WILLIAM BALDWIN: There's always been something cool about (Gotham City) being based on New York – it’s where I'm from, where I grew up, and I’ve spent my whole career there. I remember referring to it as Gotham – not Gotham City, either – more often than I called it Manhattan or New York. I'd be on the West Coast finishing a meeting, and somebody would ask, “Where you going?” And I’d always say “Back to Gotham.”
QUESTION: Did having children that enjoy the genre influence your desire to give voice to an animated character at this point in your career?
WILLIAM BALDWIN: That definitely motivates a lot of the choices that I make as an actor now. I'm looking to be involved with projects that are family oriented. Not exclusively, but I'd like to do some things that my children can see. My brother Alec has done a series of films over the last couple years – Madagascar and Thomas (the Train) and things like that – and the kids got really, really excited about that. And we're good friends with Chazz Palminteri, and Chazz does a lot of animated voiceover work. When they hear his voice, they really get excited.

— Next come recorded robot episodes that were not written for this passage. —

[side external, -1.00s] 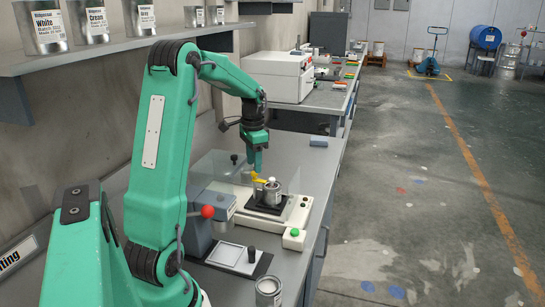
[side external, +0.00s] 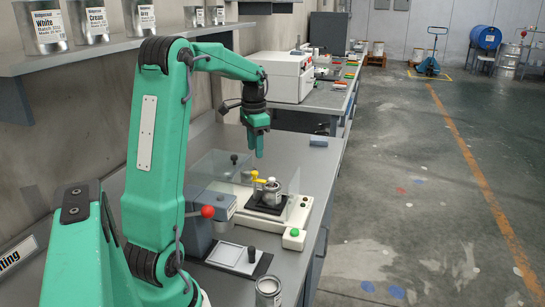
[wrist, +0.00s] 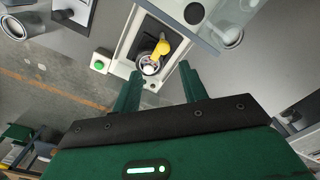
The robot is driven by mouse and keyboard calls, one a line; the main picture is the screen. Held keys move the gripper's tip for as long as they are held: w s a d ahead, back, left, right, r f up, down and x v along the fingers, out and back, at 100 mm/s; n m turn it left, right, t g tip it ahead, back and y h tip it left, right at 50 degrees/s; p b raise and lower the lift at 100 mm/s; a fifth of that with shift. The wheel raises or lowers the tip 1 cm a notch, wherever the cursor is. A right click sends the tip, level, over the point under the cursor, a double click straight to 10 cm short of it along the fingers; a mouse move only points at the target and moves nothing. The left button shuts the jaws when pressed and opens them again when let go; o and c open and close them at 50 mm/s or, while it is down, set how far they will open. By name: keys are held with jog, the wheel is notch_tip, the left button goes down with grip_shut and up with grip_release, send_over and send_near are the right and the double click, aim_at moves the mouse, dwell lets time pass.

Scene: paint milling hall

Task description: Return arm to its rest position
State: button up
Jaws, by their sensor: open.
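My gripper (side external: 256,143) is open and empty. It is raised above the bench, above and behind the small metal can in the side view. In the wrist view its two green fingers (wrist: 160,88) stand apart, with nothing between them. The can (side external: 272,194) stands upright on a black plate on a white instrument (side external: 301,213). A yellow piece (side external: 256,180) and a white round piece show at the can's top. In the wrist view the can (wrist: 150,66) lies just beyond the fingertips, with the yellow piece (wrist: 161,49) over it.
Clear panels (side external: 215,172) stand around the instrument. A red-knobbed lever (side external: 208,212) and an open can (side external: 268,288) are nearer the camera. A white box-shaped machine (side external: 283,76) stands farther along the bench. A shelf (side external: 100,58) with paint cans runs along the wall.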

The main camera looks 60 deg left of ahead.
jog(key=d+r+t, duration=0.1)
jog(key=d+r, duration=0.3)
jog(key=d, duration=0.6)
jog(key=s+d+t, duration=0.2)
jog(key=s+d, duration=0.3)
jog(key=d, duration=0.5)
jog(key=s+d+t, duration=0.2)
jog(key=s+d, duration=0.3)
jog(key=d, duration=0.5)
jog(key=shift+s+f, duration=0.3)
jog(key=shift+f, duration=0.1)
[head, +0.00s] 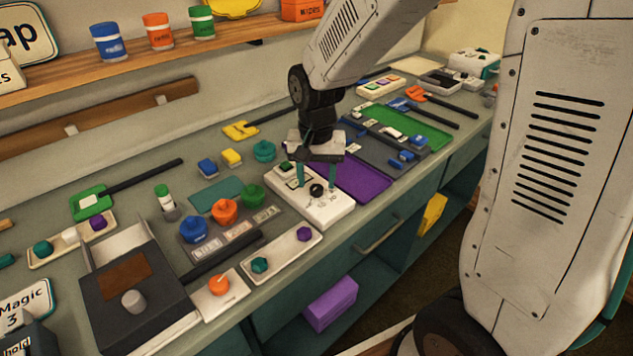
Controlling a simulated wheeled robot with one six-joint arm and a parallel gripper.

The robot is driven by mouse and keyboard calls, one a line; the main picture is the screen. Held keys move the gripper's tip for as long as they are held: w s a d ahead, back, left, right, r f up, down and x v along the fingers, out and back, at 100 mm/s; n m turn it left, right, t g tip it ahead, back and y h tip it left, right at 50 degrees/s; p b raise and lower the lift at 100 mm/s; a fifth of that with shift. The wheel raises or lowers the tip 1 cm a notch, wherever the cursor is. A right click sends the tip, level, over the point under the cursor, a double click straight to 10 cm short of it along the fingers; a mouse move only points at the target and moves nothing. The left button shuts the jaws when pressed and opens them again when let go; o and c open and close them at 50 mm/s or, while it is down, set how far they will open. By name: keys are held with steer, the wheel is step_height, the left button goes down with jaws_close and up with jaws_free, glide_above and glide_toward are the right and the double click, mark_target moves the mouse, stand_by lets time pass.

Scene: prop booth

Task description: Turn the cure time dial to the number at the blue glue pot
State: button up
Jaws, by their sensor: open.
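A white box (336,212) on the bench carries the black round dial (317,190), with small dark marks around it that are too small to read surely. My gripper (315,183) points down over this box, open, its two teal fingers apart to the left and right of the dial. I cannot tell whether they touch it. The blue glue pot (193,229) stands at the left end of a grey tray, beside an orange pot (224,212) and a green pot (252,195). A pale label (205,251) lies in front of the blue pot; its number is not clearly legible.
A small white panel with an orange knob (217,287) and a pale tray with teal and purple pieces (280,257) lie in front. A dark box (135,290) stands left. A purple tray (362,178) lies right of the dial box. A shelf (130,52) runs behind.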

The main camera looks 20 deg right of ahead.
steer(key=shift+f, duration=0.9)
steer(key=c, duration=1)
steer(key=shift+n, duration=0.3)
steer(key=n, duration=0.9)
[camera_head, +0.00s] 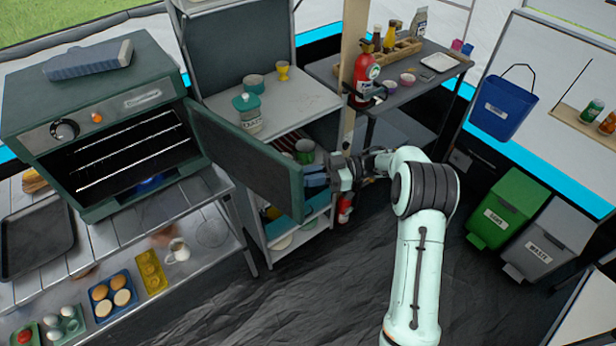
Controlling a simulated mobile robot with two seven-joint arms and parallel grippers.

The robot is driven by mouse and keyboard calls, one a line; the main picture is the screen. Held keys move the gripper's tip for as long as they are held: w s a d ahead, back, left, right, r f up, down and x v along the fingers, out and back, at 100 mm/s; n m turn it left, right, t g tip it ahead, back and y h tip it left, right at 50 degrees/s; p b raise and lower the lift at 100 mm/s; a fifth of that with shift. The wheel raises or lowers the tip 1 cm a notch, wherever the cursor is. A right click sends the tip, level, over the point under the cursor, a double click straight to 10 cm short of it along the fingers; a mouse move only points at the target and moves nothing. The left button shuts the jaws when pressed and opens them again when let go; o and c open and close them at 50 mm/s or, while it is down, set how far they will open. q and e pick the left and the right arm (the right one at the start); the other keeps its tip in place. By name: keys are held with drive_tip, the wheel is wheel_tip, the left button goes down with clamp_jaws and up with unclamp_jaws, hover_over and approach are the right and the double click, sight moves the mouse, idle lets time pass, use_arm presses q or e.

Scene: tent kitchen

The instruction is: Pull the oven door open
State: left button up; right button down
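The dark green oven (95,125) stands on the counter at the left, with its wire racks and a blue glow showing inside. Its door (245,160) is swung wide open and reaches out to the right from the oven's right side. My right gripper (316,177) is at the free edge of the door, with its blue fingertips beside or touching that edge. The door partly hides the fingertips, so I cannot tell whether they are apart or grip anything. The door's handle is not visible. My left gripper is out of view.
A shelf unit (285,105) with a canister and cups stands behind the door. A fire extinguisher (366,75) hangs near my right gripper. Eggs, buns and a dark tray (35,240) lie on the counter below the oven. Dark floor (320,290) is clear in front.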

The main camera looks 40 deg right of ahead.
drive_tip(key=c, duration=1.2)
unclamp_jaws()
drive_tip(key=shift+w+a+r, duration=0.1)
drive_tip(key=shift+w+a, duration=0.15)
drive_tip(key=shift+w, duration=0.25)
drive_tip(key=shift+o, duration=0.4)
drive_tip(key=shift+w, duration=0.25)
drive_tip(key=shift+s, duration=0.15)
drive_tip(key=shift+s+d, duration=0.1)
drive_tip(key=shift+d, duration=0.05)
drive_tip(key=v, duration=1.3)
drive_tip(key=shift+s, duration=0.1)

I was doing a television series for two seasons, so we would watch that together as a family. Sometimes I would let the kids stay up, and they really got a kick out of it. I did a film last year with Henry Winkler called A Plumm Summer that won a couple of family film festival audience awards. So yes, I'm definitely looking for some choices. Because the films in my past, like Flatliners and Internal Affairs, Three Of Hearts and Backdraft and Sliver, Fair Game and The Squid And The Whale and Forgetting Sarah Marshall, these are all films that my kids aren't quite ready to see.
QUESTION: You've tackled this legendary comic character. What other roles would you like to fill?

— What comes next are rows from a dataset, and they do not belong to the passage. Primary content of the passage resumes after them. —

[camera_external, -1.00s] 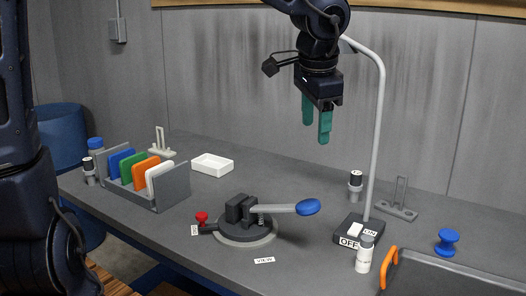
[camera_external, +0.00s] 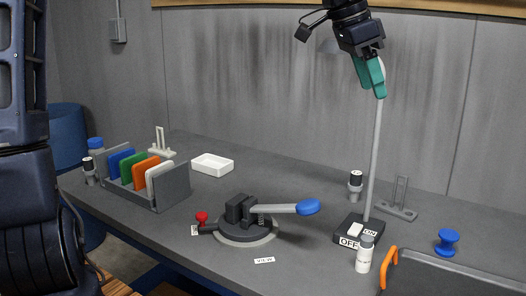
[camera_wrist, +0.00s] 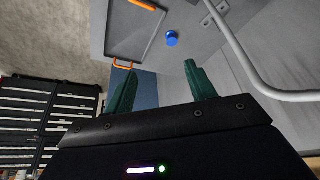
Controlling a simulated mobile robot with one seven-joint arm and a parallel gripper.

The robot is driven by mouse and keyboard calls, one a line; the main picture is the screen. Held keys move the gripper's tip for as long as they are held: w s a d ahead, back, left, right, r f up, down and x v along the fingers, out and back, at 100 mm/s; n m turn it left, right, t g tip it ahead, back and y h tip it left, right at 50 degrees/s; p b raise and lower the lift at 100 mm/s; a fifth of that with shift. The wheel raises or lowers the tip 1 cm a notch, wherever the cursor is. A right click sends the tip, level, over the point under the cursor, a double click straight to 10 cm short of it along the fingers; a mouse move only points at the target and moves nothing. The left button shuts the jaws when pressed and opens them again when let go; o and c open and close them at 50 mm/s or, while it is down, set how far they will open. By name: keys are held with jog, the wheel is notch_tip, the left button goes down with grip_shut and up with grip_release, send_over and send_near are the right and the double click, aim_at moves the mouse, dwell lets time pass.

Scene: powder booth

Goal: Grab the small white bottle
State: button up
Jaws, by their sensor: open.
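The small white bottle (camera_external: 365,254) stands upright near the front edge of the bench in the external view. It has a grey-white cap and is just in front of the lamp base with the ON/OFF switch. My gripper (camera_external: 376,82) has green fingers and is high above the bench, beside the upper part of the lamp pole and well above the bottle. In the wrist view, the gripper (camera_wrist: 160,85) shows its two green fingers apart with nothing between them. I cannot make out the bottle in the wrist view.
The lamp pole (camera_external: 376,150) rises close to my gripper. A sunken tray with an orange handle (camera_external: 389,266) lies right of the bottle, with a blue knob (camera_external: 447,241) behind. A vise with a blue-ended lever (camera_external: 246,222) and a card rack (camera_external: 172,190) stand to the left.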

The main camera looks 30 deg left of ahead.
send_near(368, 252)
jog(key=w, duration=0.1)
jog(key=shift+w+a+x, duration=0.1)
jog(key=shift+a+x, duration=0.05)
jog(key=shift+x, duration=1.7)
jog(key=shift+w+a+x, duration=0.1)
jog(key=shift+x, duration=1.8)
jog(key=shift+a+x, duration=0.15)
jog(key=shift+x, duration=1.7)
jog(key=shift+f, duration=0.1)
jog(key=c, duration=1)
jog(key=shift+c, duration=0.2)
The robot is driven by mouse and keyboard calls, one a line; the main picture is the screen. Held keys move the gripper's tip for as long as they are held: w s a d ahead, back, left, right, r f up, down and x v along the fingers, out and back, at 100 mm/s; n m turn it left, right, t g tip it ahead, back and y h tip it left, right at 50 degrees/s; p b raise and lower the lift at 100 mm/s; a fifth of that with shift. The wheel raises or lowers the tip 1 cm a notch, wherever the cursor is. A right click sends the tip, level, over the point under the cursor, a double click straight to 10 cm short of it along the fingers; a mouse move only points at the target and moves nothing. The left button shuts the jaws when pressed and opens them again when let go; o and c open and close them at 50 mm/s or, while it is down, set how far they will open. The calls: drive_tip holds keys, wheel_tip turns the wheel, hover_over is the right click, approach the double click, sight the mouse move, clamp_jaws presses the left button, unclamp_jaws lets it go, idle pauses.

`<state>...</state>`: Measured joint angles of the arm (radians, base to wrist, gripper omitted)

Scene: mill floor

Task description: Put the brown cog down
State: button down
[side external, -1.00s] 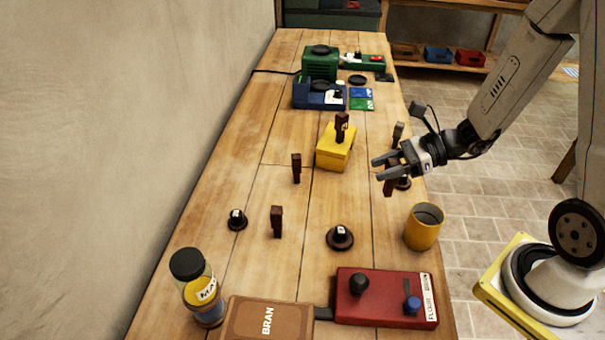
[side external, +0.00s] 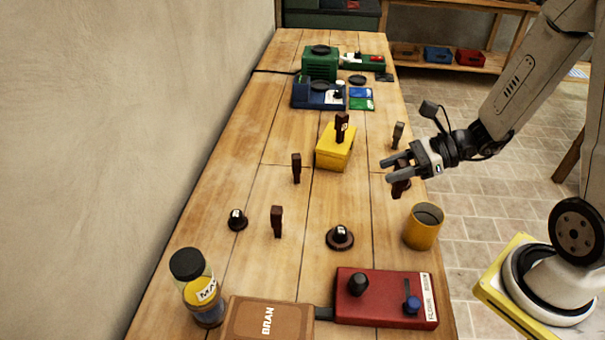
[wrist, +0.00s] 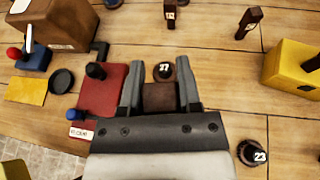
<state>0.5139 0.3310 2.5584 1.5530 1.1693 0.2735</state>
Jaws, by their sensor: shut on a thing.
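My gripper (side external: 387,171) is above the right edge of the table in the side view, shut on a brown cog (side external: 401,186), a dark brown wooden block hanging below the fingers. In the wrist view my gripper (wrist: 160,88) has one finger on each side of the brown cog (wrist: 160,97). The cog's lower end is hard to see against the dark round weight by it, so I cannot tell whether it touches the table. Similar brown blocks stand upright on the table (side external: 296,168), nearer the front (side external: 277,221), and on the yellow box (side external: 335,153).
A yellow mug (side external: 423,227) stands close in front of my gripper. Dark round weights (side external: 340,238) and (side external: 237,220) sit on the table. A greyish upright piece (side external: 398,134) stands behind my gripper. A red box (side external: 372,297) is at the front. The table's middle has free room.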

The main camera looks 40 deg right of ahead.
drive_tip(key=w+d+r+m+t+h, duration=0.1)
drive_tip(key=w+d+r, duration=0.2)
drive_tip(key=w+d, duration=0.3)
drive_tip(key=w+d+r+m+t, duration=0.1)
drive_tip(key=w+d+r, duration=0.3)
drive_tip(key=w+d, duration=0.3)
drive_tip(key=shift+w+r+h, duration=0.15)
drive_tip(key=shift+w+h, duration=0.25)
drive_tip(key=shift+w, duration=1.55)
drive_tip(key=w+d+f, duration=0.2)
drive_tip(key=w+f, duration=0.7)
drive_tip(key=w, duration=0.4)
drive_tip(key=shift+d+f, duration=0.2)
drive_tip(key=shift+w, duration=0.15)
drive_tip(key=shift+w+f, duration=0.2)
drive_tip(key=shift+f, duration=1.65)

WILLIAM BALDWIN: I'd like to surprise some people maybe and do the voice of something that's much more charactery. It could be much more ethnic. Jewish or Irish or a New Yorker. I have a lot of fun with that stuff. I'd even like to sing. I wouldn't want to sing in the way that you would need Mariah Carey to sing, but just have a character sing and have fun with that, too.
What were your impressions of this animation experience versus some of your previous experiences?

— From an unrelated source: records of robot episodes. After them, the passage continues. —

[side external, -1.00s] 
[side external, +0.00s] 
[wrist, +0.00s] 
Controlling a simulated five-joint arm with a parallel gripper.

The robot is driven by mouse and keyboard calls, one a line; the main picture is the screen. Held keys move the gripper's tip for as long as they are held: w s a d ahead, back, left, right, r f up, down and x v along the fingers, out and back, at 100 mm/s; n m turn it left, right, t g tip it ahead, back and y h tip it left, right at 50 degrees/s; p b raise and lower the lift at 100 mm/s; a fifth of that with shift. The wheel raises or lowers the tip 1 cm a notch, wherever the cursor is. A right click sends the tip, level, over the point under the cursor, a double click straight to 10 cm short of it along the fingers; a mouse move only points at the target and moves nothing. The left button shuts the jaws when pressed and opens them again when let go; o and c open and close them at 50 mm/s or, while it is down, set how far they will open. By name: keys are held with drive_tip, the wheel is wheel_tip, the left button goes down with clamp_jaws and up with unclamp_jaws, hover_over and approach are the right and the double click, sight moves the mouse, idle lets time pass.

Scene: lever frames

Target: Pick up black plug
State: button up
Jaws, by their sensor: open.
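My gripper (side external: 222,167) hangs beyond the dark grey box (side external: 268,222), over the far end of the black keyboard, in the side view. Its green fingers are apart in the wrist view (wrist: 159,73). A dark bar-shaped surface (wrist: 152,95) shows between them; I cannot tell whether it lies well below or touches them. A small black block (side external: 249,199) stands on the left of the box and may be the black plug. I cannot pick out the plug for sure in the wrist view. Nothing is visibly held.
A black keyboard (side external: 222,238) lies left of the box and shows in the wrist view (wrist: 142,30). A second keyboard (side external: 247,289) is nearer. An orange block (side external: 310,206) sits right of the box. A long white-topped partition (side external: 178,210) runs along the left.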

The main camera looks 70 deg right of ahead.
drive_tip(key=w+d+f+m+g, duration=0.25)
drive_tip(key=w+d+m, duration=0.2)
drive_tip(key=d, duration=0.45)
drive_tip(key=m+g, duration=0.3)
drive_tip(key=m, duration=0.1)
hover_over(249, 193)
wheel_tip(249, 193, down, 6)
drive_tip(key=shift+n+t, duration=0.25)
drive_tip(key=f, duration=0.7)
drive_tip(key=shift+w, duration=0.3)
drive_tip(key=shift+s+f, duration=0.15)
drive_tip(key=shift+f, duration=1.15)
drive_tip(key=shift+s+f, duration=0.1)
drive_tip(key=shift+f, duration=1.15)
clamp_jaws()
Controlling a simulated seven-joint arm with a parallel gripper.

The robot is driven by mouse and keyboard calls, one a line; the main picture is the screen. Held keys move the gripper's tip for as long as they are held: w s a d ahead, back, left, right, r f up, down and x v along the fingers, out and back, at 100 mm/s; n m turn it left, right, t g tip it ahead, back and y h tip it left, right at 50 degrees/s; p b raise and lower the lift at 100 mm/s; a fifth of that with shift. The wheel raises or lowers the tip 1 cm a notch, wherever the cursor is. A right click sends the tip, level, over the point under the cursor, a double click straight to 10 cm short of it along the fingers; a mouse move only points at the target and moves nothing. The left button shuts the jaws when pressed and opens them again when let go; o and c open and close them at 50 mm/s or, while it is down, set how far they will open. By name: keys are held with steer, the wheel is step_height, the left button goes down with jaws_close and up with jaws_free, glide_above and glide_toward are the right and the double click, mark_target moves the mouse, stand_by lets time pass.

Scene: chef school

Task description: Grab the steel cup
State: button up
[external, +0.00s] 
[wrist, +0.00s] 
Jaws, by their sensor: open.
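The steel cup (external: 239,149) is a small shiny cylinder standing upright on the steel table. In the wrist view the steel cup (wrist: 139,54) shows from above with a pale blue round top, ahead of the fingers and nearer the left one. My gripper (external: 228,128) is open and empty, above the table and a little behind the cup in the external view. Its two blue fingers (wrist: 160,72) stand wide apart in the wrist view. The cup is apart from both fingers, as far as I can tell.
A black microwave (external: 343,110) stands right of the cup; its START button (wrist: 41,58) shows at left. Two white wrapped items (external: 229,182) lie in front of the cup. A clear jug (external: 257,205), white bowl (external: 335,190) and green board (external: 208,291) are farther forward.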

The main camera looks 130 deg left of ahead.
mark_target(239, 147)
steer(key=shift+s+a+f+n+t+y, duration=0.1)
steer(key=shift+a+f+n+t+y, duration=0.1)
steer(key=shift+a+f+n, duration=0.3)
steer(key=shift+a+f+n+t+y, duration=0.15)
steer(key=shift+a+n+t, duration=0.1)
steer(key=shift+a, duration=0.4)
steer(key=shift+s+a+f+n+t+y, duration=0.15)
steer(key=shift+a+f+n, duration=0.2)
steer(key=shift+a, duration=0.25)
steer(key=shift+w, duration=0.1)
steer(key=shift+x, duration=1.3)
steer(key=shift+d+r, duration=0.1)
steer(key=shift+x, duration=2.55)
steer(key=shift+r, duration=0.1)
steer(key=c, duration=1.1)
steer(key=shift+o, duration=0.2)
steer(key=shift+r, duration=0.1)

WILLIAM BALDWIN: I'm getting better at it. I'm very tough on myself, so I'm never quick to say that I felt like it was great when it wasn't. I usually have my own sort of standards that I set for myself. It felt like I was able to achieve my objectives more quickly. I think that comes with maturity as a performer and, uh, it's nice to know. Because there's been times where I've done voiceover work where they would normally allot two hours for someone who can bang it out, and they would have to allot three or three and a half or four hours. It’s not that I couldn't do it quickly, it's just that I'm such a perfectionist. I tend to be saying “Let me try that again. Let's do one more … one more … one more.” I think I said, “Let me do one more” about 10 times today, which wasn't a lot. Sometimes I say it 100 times. I think everybody thought that it felt right, it felt good, it sounded great. It’s always fun, but I want to get it right.
QUESTION: Is it difficult acting alone in the booth?
WILLIAM BALDWIN: It forces you to hone in and focus on the performance aspects and the emotional aspects of what you're trying, and visual them in your head. Acting is not acting, it's reacting. You're reacting to what somebody's saying and how they're saying it. That was great about the television show that I just did (Dirty Sexy Money) because the props department would tie me in when we would do something like a telephone conversation. When I had one with Donald Sutherland, I didn't have to come into the studio to do it. They would just have me call on my cell phone from my home in Santa Barbara, and I would call in when the camera was rolling and I would literally have the conversation with him. In the old days, sometimes you would have the other actor come in on his off day just to read that telephone conversation off camera. Then that changed and you would wind up reading this telephone conversation with the script supervisor who (A) is not an actor, and (B) does not know what the choices of the actor are going to be when they shoot his side of the telephone conversation in two weeks. That can be very difficult and very stilted when they cut that telephone conversation together – sometimes you can tell by the way someone's reacting to a line that they weren't hearing the actor do it on that day. They just interpreted what they thought the actor was going to do on that day, and they were wrong. I'm talking about stuff that's very subtle, like someone raising their voice a little bit in the reaction to the other person. Little things. But that’s acting. You’re not just reacting to the words, you're reacting to the way the words were said. Was it threatening? Was it menacing? Was it intimidating? Was it submissive? It's all based on little layers and subtleties.
QUESTION: Can you compare acting on camera to acting in the booth, and how Andrea Romano was able to guide you through those differences?
WILLIAM BALDWIN: It's sort of a mixed bag. On camera, you’re usually acting to another actor who you're looking at, who's in the room with you. Today, I was in the sound room and Andrea was behind the glass. And she’s not an actor. But for a director, from a performance standpoint, she was giving me more than enough. What really helped was the specificity of her notes. When something wasn't right, she would give me a note that would 180 it, or she would give me a little subtle note. That was great. “You're forgetting to add in this layer” or “Give me a little bit more urgency.” At one point, I throw a punch and Superwoman catches my fist and starts to squeeze my fist. And I said, “Do you want me to wince and scream in pain when she's crushing my fist? And am I supposed to fight the temptation of revealing to a woman – because wouldn't Batman wouldn't want to give away that power that a woman is causing the pain.” I mean, it would be different if Lex Luthor or Superman were doing this, right? So we sort of hashed that out and found those sort of things as we were going along.